How much storage space and I/O resources can be saved by shrinking the length of date and datetimes in SAS while maintaining sufficient precision? In my experience, saving I/O generally makes SAS run faster (such as in a DATA step) proportional to the I/O savings, so, for example, a 50% reduction in file size makes SAS run about 50% faster.

SAS stores dates and datetimes as numerics, exactly like integers and decimals: the only difference is the format applied. (In other words, SAS doesn’t have a unique data type for dates and datetimes.) Date are stored as days since the epoch January 1, 1960, and datetimes are stored as seconds since the same epoch.

Using the LENGTH statement, SAS can store numerics using 3 to 8 bytes, where 8 is the default. When a value exceeds the maximum integer size for the numeric storage, SAS will continue to store the value, but it loses precision.

### Date

First, let’s see what storing a date with lengths 3 and 4 will allow, assuming no loss of precision is tolerable with dates:

data _null_; length date3 3; length date4 4; format date3 date4 yymmdd10.; date3 = 8192; /* the maximum integer size using 3 bytes of storage */ date4 = 2097152; /* the maximum integer size using 4 bytes of storage */ put date3= date4=; run;

The SAS log indicates 3 bytes is enough for date 1982-06-06, and 4 bytes is enough for the date 7701-10-23. **In other words, you can cut half the storage and processing time, while practically storing any date without loss of precision.**

### Datetime

Now to answer a similar question for datetimes, but here we assume some loss of precision is tolerable.

/* Returns an integer in the range min...max */ %macro rand_between(min, max); &min+ceil(rand('uniform')*(&max - &min )) %mend; /* Create random datetimes within the years 1980 and 2050 */ data datetime_accuracy; length dt3 3 dt4 4 dt5 5 dt8 8; format d yymmdd10.; do i = 1 to 100000; day_of_year = %rand_between(365); year = %rand_between(1980, 2050); d = mdy(1, 1, year) + day_of_year; h = %rand_between(0, 23); m = %rand_between(0, 59); s = %rand_between(0, 59); dt8 = dhms(d, h, m, s); dt5 = dt8; dt4 = dt8; dt3 = dt8; output; end; run; /* Measure errors */ data datetime_accuracy; set datetime_accuracy; dt3_err = dt8 - dt3; dt4_err = dt8 - dt4; dt5_err = dt8 - dt5; run; /* Summarize errors */ proc means data=datetime_accuracy min max mean; var dt3_err dt4_err dt5_err; run;

This reveals storing a datetime with a length of 3 bytes has a maximum error of 524,282 seconds, which is 146 days: this is much less efficient than a date.

Storing a datetime with length 4 has a maximum error of 2047 seconds, or 0.57 hours. This is tolerable in many applications, and reduces storage size by half.

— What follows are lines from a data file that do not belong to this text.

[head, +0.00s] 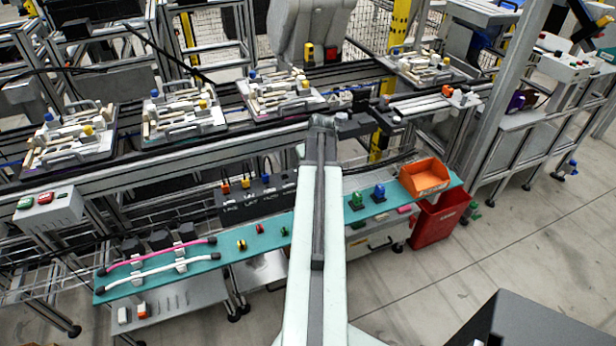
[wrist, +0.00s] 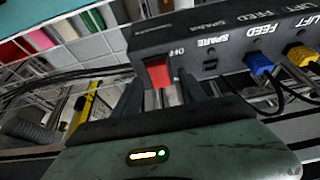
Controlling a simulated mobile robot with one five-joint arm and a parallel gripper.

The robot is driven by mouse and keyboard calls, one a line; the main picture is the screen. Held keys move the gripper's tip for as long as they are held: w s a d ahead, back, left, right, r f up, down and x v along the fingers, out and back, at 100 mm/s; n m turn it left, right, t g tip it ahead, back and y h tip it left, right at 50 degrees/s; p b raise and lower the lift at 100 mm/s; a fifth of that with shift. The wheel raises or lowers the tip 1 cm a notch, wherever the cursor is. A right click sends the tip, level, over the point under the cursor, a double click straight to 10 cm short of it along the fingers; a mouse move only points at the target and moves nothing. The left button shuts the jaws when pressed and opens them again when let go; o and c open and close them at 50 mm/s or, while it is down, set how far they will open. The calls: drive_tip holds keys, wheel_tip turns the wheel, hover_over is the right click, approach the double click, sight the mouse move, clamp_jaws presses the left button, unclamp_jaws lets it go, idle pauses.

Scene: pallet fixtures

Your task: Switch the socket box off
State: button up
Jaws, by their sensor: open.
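In the head view my arm hides the gripper and the switch end of the box.
A blue plug (wrist: 260,65) and a yellow plug (wrist: 299,55) with black cables sit in the box. The teal shelf (head: 215,262) also carries small coloured parts and an orange bin (head: 425,177). A conveyor with pallet fixtures (head: 183,112) runs behind and above.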

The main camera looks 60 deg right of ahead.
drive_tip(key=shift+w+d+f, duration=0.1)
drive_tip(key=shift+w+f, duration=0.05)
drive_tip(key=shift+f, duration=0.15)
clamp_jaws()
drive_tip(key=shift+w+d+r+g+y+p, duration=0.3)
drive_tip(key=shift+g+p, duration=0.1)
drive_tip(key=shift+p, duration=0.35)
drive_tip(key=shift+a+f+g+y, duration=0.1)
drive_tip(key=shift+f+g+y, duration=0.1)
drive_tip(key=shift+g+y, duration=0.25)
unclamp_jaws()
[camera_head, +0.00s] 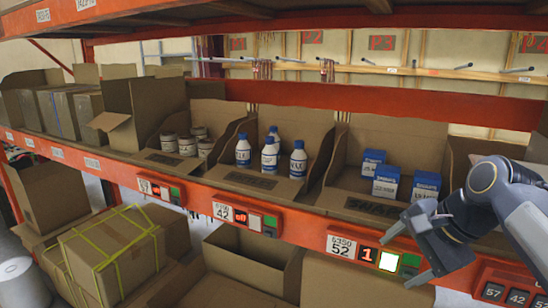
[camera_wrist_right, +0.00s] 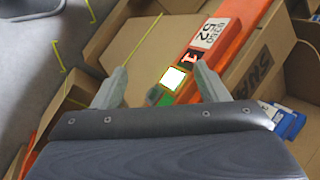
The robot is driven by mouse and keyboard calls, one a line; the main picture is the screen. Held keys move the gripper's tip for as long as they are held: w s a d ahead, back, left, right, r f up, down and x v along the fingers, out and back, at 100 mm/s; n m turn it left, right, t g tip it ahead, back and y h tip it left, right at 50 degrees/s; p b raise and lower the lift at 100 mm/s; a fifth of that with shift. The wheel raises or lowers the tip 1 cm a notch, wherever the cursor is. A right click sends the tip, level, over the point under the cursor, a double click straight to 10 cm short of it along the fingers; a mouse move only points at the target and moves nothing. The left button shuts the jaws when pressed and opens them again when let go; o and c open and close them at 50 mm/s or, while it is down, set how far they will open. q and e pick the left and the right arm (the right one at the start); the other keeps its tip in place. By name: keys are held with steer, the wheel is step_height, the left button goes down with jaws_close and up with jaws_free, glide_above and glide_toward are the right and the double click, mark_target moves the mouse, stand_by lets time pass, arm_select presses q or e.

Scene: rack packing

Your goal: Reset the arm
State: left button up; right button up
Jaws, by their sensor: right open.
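My right gripper (camera_head: 402,268) is at the lower right of the head view, in front of the rack's orange shelf edge. Its two fingers are apart and nothing is between them. In the right wrist view my right gripper (camera_wrist_right: 160,85) also shows open, with the shelf label beyond its fingers. The label panel (camera_head: 375,254) reads 52, with a red display showing 1 and a lit white button (camera_head: 389,261) close to the gripper. The lit button also shows in the right wrist view (camera_wrist_right: 173,78), between the fingertips. My left gripper is not in view.
The shelf holds open boxes of blue-and-white cartons (camera_head: 386,182), white bottles with blue caps (camera_head: 268,158) and small jars (camera_head: 187,146). A strapped cardboard box (camera_head: 112,250) and an open box (camera_head: 256,262) stand below. An orange beam (camera_head: 380,102) runs above the boxes.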

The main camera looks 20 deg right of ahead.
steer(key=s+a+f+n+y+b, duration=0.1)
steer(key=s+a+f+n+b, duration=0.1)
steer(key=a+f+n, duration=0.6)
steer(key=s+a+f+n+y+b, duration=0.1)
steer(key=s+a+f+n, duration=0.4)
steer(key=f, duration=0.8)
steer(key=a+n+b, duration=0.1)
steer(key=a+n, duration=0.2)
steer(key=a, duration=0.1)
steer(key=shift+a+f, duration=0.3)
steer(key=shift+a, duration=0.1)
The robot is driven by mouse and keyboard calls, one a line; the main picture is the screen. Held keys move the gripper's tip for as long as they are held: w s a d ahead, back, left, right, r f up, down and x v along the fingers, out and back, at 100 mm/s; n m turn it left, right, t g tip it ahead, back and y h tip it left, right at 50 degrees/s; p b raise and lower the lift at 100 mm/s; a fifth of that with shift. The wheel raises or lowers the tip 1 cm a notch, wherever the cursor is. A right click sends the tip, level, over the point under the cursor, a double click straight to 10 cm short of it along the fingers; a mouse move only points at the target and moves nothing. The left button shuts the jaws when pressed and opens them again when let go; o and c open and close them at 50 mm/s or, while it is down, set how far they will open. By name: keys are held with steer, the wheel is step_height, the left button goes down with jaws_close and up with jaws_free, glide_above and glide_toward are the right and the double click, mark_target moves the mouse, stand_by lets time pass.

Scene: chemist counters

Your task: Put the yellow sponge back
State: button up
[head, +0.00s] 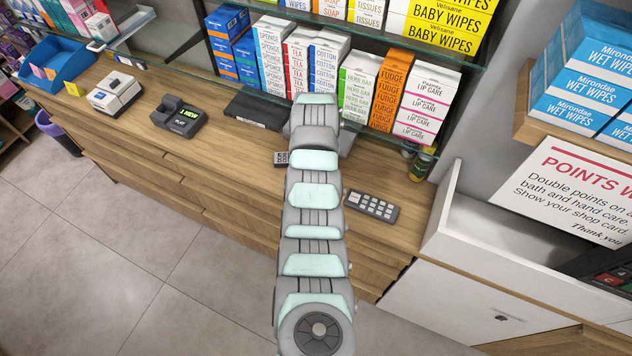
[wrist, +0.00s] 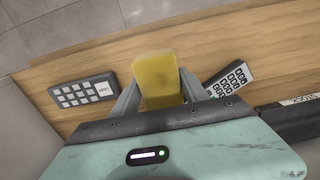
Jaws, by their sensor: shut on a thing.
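The yellow sponge (wrist: 155,68) shows in the wrist view as a yellow block. My gripper (wrist: 160,92) is shut on it, one grey finger on each side. The wooden counter (wrist: 60,72) lies beyond the sponge; I cannot tell how high above it the sponge is. In the head view my arm reaches over the counter (head: 225,165) and hides both the gripper and the sponge.
A dark keypad (head: 371,206) lies right of my arm, and a grey keypad device (wrist: 230,78) is partly hidden by it. A flat black box (head: 258,110) lies behind. Tea, cotton and herb boxes (head: 325,60) line the back. The counter front-left (head: 150,140) is clear.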

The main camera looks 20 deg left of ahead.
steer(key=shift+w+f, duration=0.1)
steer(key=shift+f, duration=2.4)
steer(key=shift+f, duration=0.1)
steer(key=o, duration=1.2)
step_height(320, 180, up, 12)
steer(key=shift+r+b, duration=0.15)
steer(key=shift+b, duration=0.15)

Storing a datetime with length 5 has a maximum error of 7 seconds.

### Notes

In some cases shrinking one variable (column) does not affect the size of the data set, but shrinking several columns always helps. It seems SAS allocates row size in chunks.

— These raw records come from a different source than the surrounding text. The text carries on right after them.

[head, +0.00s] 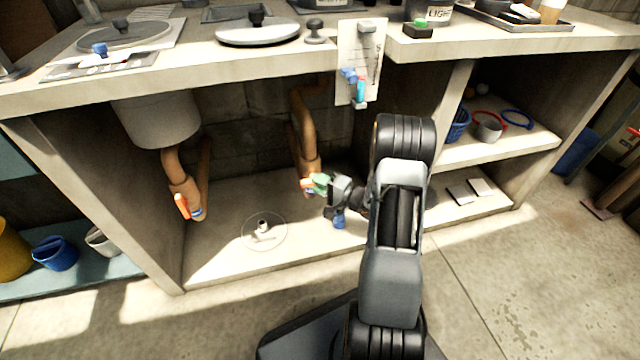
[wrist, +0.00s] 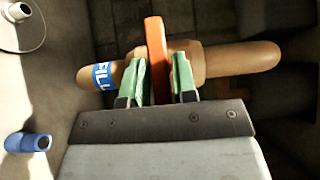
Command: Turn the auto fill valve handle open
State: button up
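The orange valve handle (wrist: 157,55) stands across a tan pipe (wrist: 230,60) that carries a blue label reading "FILL" (wrist: 103,76). In the wrist view the green fingertips of my gripper (wrist: 160,80) lie on both sides of the handle, close against it, and look shut on it. In the head view my gripper (head: 320,184) reaches into the open bay under the counter, at the foot of the middle pipe (head: 305,130). There the handle (head: 307,186) is partly hidden by the fingers.
A second pipe with an orange handle (head: 182,206) stands to the left, below a grey basin (head: 155,118). The counter (head: 200,55) overhangs the bay; a divider (head: 450,95) stands at right.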

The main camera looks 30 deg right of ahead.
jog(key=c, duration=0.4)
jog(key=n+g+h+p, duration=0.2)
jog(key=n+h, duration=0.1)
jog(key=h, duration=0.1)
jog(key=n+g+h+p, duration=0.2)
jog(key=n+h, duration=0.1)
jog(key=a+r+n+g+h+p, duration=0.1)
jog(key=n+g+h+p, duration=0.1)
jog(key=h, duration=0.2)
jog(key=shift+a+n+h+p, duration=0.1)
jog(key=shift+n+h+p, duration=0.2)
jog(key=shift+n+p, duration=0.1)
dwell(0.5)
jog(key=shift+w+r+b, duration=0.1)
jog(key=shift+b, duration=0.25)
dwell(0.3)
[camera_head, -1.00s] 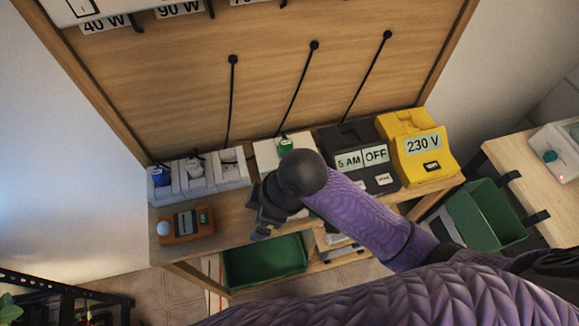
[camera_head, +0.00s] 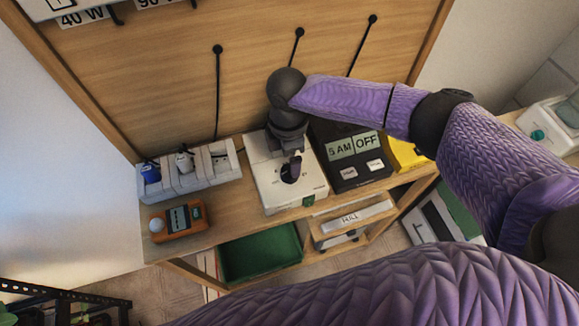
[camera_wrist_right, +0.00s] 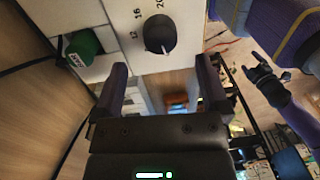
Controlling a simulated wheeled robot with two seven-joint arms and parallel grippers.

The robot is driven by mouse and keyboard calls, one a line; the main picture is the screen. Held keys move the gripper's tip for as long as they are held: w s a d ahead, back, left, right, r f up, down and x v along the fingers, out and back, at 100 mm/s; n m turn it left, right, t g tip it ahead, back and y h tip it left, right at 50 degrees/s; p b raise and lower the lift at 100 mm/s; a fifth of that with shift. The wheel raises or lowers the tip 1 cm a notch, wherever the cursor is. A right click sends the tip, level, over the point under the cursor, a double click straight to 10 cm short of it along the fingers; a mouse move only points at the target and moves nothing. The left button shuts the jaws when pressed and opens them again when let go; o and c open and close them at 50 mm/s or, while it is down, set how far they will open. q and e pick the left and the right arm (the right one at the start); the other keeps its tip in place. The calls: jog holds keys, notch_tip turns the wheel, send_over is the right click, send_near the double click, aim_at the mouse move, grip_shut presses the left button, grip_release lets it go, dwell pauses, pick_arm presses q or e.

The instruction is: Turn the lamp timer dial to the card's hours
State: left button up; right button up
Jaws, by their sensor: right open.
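The lamp timer is a white box (camera_head: 262,192) on the bench in the head view, with a dark round dial (camera_head: 291,172) on its face. In the right wrist view the dial (camera_wrist_right: 160,35) shows a pale pointer mark, with 12, 16 and 20 printed beside it. My right gripper (camera_head: 290,157) is over the timer, near the dial. In the wrist view its two fingers (camera_wrist_right: 162,88) are spread with nothing between them, and the dial is beyond them. My left gripper (camera_wrist_right: 264,78) seems to show small at the right of the wrist view. I cannot make out an hours card.
A black box (camera_head: 345,183) reading 5 AM and OFF stands right of the timer, a yellow box (camera_head: 405,154) beyond it. White sockets (camera_head: 189,177) and an orange meter (camera_head: 178,219) stand left. A green bin (camera_head: 262,252) sits below.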

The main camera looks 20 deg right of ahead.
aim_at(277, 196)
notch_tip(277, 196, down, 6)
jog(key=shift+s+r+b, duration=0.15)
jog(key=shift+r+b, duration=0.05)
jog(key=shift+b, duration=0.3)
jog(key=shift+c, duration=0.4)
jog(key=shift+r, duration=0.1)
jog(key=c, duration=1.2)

In some cases wise use of the LENGTH statement makes SAS data set compression anti-effective: it may actually increase the size of a data set. When you see a warning like “Compressing data set WORK.FOO increased size by 33.33 percent” in the log, turn off compression.

*This code was tested with Base SAS 9.3 on Windows 7.*

How did you determine the largest integer you could store in n bytes in SAS? I found this table in the SAS help files, under ‘LENGTH statement, saving storage space’:

Variable Length and Largest Exact Integer Length in Bytes

Significant Digits Retained Largest Integer Represented Exactly

2 2 256

3 4 65,536

4 7 16,777,216

5 9 4,294,967,296

6 12 1,099,511,627,776

7 14 281,474,946,710,656

8 16 72,057,594,037,927,936

This table is for z/OS (Mainframes), and I used a different table for Windows, which I think is the same as Unix.

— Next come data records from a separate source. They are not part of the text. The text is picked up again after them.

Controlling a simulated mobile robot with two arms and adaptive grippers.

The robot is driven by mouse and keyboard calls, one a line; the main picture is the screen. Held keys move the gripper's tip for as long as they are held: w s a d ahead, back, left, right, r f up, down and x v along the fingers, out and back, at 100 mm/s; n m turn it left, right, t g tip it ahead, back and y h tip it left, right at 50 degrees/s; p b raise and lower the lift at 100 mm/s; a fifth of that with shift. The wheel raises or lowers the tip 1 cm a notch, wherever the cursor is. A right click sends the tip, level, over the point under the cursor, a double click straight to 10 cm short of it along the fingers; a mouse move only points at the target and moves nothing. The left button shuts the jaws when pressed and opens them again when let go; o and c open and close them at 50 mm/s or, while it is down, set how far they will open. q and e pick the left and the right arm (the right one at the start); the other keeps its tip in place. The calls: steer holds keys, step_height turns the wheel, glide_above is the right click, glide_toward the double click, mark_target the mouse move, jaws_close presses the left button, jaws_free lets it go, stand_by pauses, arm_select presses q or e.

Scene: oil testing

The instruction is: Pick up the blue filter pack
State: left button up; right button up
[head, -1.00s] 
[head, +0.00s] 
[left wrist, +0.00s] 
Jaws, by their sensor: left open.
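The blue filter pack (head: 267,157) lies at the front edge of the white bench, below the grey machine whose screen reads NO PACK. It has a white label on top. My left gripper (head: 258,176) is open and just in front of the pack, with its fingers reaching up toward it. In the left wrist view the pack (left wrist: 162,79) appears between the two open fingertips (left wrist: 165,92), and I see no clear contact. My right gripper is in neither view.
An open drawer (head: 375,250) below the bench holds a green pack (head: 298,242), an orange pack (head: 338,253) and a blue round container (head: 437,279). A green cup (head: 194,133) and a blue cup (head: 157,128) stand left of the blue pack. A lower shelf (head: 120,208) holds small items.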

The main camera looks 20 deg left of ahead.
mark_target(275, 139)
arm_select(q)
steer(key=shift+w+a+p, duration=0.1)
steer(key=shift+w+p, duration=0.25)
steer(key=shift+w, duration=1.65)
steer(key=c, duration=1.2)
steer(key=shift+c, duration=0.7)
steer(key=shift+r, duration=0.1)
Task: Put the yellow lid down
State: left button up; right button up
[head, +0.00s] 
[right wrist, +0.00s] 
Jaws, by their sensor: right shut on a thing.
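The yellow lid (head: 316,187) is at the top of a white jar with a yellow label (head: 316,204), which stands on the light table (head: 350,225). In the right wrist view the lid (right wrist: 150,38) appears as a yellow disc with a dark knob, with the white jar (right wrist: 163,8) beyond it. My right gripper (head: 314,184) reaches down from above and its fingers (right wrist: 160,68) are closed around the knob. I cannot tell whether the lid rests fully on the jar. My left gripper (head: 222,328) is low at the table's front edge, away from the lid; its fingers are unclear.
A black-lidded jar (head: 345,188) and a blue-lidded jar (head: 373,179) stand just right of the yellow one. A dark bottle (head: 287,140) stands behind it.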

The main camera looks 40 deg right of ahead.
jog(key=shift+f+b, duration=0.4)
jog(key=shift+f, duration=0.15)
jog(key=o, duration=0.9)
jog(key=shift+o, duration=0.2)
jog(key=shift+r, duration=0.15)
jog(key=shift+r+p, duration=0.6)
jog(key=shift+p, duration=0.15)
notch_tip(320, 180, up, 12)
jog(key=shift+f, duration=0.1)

So the conclusions in this article are not valid for Mainframes, but the same methods could be used to reach the proper conclusions.

Re previous comment – although that table lists the largest values stored exactly in n bytes, this does not imply that all values below this point are also stored without loss of precision. The limit in the article is correct – for n bytes, it is 2^((n-1)*8-3). I know SAS sets aside 1 byte for the sign and exponent, but I’m not sure what happens to the other 3 bits.